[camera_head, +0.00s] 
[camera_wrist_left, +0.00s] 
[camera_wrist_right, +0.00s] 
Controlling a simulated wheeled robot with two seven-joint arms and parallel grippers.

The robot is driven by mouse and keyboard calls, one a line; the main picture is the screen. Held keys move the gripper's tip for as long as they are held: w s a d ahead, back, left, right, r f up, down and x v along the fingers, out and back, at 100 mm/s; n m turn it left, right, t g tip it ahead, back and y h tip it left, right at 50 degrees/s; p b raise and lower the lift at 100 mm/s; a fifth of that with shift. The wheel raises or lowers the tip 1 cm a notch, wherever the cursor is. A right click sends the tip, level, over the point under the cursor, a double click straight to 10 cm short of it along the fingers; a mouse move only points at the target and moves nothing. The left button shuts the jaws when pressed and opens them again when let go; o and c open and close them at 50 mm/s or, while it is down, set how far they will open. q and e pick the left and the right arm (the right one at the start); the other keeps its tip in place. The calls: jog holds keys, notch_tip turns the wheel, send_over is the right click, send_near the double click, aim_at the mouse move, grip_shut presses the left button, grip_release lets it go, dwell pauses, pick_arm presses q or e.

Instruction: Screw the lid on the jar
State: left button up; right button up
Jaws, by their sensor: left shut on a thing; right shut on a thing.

# # #

• **WORK TO BE COMPLETED**: Return, please, the lines of the data from the first through the line containing "Controlling a simulated", both kept, exactly as they stand and nothing more.

• **FULL RESPONSE**:
[camera_head, +0.00s] 
[camera_wrist_left, +0.00s] 
[camera_wrist_right, +0.00s] 
Controlling a simulated wheeled robot with two seven-joint arms and parallel grippers.

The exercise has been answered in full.